Reproduce the records below exactly as they appear.

Stored records:
—————
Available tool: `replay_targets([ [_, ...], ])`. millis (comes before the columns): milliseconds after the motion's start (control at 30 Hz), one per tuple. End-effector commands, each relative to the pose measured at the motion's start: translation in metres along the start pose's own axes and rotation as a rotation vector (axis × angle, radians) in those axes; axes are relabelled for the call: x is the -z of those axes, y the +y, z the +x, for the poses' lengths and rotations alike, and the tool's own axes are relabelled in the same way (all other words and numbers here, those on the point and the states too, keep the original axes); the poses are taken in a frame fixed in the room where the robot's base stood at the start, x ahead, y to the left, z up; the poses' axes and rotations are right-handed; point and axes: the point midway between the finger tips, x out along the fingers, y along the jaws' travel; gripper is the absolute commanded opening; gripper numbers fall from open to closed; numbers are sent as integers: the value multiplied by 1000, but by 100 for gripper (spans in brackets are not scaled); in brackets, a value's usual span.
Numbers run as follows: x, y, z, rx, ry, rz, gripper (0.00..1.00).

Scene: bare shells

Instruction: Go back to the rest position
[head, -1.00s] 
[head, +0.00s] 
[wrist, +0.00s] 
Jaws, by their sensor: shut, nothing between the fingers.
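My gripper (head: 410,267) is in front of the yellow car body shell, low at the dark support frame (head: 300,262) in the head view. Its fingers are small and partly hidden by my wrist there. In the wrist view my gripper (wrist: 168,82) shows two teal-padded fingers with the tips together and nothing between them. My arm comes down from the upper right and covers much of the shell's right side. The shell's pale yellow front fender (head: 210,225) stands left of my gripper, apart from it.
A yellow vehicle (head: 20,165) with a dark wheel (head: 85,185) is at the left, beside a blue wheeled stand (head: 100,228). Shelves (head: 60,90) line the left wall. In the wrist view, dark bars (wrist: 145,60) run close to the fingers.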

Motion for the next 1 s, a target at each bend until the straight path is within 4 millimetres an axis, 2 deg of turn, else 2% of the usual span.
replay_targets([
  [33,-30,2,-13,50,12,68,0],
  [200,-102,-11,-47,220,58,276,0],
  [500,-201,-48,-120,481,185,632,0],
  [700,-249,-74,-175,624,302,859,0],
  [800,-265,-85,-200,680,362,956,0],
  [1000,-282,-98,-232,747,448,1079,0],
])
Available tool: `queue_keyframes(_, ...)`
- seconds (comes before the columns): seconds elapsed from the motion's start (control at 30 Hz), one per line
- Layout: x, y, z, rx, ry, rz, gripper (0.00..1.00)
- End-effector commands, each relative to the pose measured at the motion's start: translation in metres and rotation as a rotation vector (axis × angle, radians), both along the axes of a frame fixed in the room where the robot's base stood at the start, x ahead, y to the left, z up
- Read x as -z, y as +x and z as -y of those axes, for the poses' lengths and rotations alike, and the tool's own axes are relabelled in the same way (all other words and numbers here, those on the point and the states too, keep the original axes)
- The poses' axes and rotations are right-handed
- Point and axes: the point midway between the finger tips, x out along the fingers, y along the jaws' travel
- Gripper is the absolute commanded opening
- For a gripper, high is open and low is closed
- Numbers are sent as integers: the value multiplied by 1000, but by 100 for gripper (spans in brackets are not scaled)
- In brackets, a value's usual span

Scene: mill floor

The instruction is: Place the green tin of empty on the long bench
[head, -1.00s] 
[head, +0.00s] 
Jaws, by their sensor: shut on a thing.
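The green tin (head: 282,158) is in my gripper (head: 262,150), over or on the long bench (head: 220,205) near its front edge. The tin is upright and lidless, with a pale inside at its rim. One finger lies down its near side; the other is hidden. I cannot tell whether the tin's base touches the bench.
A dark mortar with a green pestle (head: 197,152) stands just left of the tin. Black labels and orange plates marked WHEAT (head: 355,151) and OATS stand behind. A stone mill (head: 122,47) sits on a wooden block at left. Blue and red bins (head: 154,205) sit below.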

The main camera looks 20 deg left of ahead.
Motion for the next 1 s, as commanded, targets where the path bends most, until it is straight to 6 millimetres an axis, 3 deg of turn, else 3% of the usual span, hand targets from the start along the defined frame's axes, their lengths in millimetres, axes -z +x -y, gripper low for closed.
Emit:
—————
TASK SOLUTION:
Available tool: `replay_targets([ [_, ...], ])`. millis (comes before the columns): milliseconds after the motion's start (control at 30 Hz), one per tuple. End-effector commands, each relative to the pose measured at the motion's start: translation in metres along the start pose's own axes and rotation as a rotation vector (axis × angle, radians) in those axes; axes are relabelled for the call: x is the -z of those axes, y the +y, z the +x, for the poses' lengths and rotations alike, and the tool's own axes are relabelled in the same way (all other words and numbers here, those on the point and the states too, keep the original axes); the poses are taken in a frame fixed in the room where the robot's base stood at the start, x ahead, y to the left, z up; the poses' axes and rotations are right-handed; point and axes: the point midway between the finger tips, x out along the fingers, y along the jaws' travel; gripper is the absolute commanded opening; gripper numbers fall from open to closed; numbers are sent as integers: the value multiplied by 1000, but by 100 for gripper (spans in brackets are not scaled); in brackets, a value's usual span.
Numbers run as follows: x, y, z, rx, ry, rz, gripper (0.00..1.00).

Scene: bare shells

Instruction: Go back to the rest position
[head, -1.00s] 
[head, +0.00s] 
[wrist, +0.00s] 
Jaws, by their sensor: shut, nothing between the fingers.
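My gripper (head: 410,267) is in front of the yellow car body shell, low at the dark support frame (head: 300,262) in the head view. Its fingers are small and partly hidden by my wrist there. In the wrist view my gripper (wrist: 168,82) shows two teal-padded fingers with the tips together and nothing between them. My arm comes down from the upper right and covers much of the shell's right side. The shell's pale yellow front fender (head: 210,225) stands left of my gripper, apart from it.
A yellow vehicle (head: 20,165) with a dark wheel (head: 85,185) is at the left, beside a blue wheeled stand (head: 100,228). Shelves (head: 60,90) line the left wall. In the wrist view, dark bars (wrist: 145,60) run close to the fingers.

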Motion for the next 1 s, a target at each bend until the straight path is within 4 millimetres an axis, 2 deg of turn, else 2% of the usual span.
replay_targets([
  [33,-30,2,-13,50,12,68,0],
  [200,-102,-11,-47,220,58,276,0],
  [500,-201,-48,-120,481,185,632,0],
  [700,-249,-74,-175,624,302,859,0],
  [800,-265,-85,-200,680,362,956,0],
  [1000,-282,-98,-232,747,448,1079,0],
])
Available tool: `queue_keyframes(_, ...)`
- seconds (comes before the columns): seconds elapsed from the motion's start (control at 30 Hz), one per line
- Layout: x, y, z, rx, ry, rz, gripper (0.00..1.00)
- End-effector commands, each relative to the pose measured at the motion's start: translation in metres and rotation as a rotation vector (axis × angle, radians), both along the axes of a frame fixed in the room where the robot's base stood at the start, x ahead, y to the left, z up
- Read x as -z, y as +x and z as -y of those axes, for the poses' lengths and rotations alike, and the tool's own axes are relabelled in the same way (all other words and numbers here, those on the point and the states too, keep the original axes)
- The poses' axes and rotations are right-handed
- Point and axes: the point midway between the finger tips, x out along the fingers, y along the jaws' travel
- Gripper is the absolute commanded opening
- For a gripper, high is open and low is closed
- Numbers are sent as integers: the value multiplied by 1000, but by 100 for gripper (spans in brackets are not scaled)
- In brackets, a value's usual span

Scene: mill floor

The instruction is: Place the green tin of empty on the long bench
[head, -1.00s] 
[head, +0.00s] 
Jaws, by their sensor: shut on a thing.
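The green tin (head: 282,158) is in my gripper (head: 262,150), over or on the long bench (head: 220,205) near its front edge. The tin is upright and lidless, with a pale inside at its rim. One finger lies down its near side; the other is hidden. I cannot tell whether the tin's base touches the bench.
A dark mortar with a green pestle (head: 197,152) stands just left of the tin. Black labels and orange plates marked WHEAT (head: 355,151) and OATS stand behind. A stone mill (head: 122,47) sits on a wooden block at left. Blue and red bins (head: 154,205) sit below.

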The main camera looks 20 deg left of ahead.
Motion for the next 1 s, as commanded, targets where the path bends most, until it is straight to 6 millimetres an axis, 3 deg of turn, else 3% of the usual span, hand targets from the start along the defined frame's axes, their lengths in millimetres, axes -z +x -y, gripper low for closed.
Emit:

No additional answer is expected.